Task prompt.
Each line below should be retyped exactly, with no pictures.
╔══
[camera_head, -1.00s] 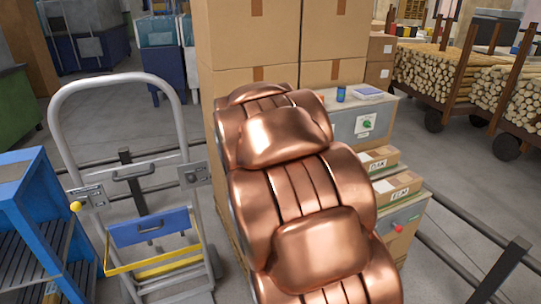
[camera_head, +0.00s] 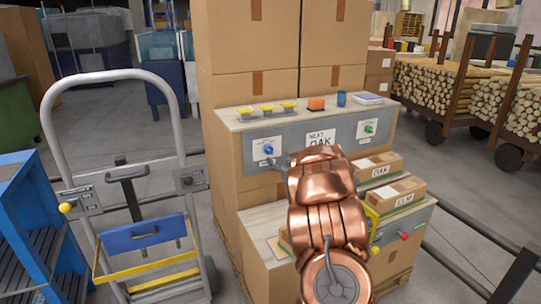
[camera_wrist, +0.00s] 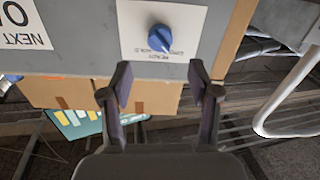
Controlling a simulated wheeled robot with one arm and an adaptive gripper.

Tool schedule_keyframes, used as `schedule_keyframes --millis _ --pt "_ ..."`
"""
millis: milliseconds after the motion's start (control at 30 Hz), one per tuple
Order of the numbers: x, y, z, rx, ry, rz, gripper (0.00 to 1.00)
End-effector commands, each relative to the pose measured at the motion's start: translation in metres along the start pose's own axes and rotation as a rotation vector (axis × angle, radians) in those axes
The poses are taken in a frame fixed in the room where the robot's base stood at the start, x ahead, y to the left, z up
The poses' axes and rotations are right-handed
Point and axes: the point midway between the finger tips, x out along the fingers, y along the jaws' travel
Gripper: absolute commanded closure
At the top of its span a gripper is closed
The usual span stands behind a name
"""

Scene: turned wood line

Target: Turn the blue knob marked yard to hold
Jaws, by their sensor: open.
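The blue knob (camera_head: 268,150) sits on a white label at the left of the grey panel (camera_head: 340,131). It also shows in the wrist view (camera_wrist: 160,38), upside down, ahead of my fingertips. The label's lettering is too small to read surely, and I cannot tell which mark the knob points to. My gripper (camera_wrist: 160,82) is open and empty, its two fingers apart on either side of the knob's line, short of it and not touching. In the head view my copper-coloured arm hides most of the gripper, just right of the knob.
A green knob (camera_head: 369,128) is at the panel's right, past a NEXT OAK sign (camera_head: 320,140). Yellow buttons, an orange block (camera_head: 316,103) and a blue cup (camera_head: 342,99) stand on top. Labelled boxes (camera_head: 397,190) lie at lower right. A hand truck (camera_head: 122,82) stands left.

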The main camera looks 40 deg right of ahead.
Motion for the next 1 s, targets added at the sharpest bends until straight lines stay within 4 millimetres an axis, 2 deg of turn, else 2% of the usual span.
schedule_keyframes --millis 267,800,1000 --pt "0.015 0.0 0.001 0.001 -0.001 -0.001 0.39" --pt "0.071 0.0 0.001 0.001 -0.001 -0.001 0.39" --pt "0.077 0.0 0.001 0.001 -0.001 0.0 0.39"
╚══
Solution for this exercise.
[camera_head, -1.00s] 
[camera_head, +0.00s] 
[camera_wrist, +0.00s] 
Controlling a simulated wheeled robot with one arm and an adaptive gripper.

Tool schedule_keyframes, used as `schedule_keyframes --millis _ --pt "_ ..."`
"""
millis: milliseconds after the motion's start (control at 30 Hz), one per tuple
Order of the numbers: x, y, z, rx, ry, rz, gripper (0.00 to 1.00)
End-effector commands, each relative to the pose measured at the motion's start: translation in metres along the start pose's own axes and rotation as a rotation vector (axis × angle, radians) in those axes
The poses are taken in a frame fixed in the room where the robot's base stood at the start, x ahead, y to the left, z up
The poses' axes and rotations are right-handed
Point and axes: the point midway between the finger tips, x out along the fingers, y along the jaws' travel
Gripper: absolute commanded closure
At the top of its span a gripper is closed
The usual span stands behind a name
"""

Scene: turned wood line

Target: Turn the blue knob marked yard to hold
Jaws, by their sensor: open.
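The blue knob (camera_head: 268,150) sits on a white label at the left of the grey panel (camera_head: 340,131). It also shows in the wrist view (camera_wrist: 160,38), upside down, ahead of my fingertips. The label's lettering is too small to read surely, and I cannot tell which mark the knob points to. My gripper (camera_wrist: 160,82) is open and empty, its two fingers apart on either side of the knob's line, short of it and not touching. In the head view my copper-coloured arm hides most of the gripper, just right of the knob.
A green knob (camera_head: 369,128) is at the panel's right, past a NEXT OAK sign (camera_head: 320,140). Yellow buttons, an orange block (camera_head: 316,103) and a blue cup (camera_head: 342,99) stand on top. Labelled boxes (camera_head: 397,190) lie at lower right. A hand truck (camera_head: 122,82) stands left.

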The main camera looks 40 deg right of ahead.
Motion for the next 1 s, targets added at the sharpest bends until straight lines stay within 4 millimetres an axis, 2 deg of turn, else 2% of the usual span.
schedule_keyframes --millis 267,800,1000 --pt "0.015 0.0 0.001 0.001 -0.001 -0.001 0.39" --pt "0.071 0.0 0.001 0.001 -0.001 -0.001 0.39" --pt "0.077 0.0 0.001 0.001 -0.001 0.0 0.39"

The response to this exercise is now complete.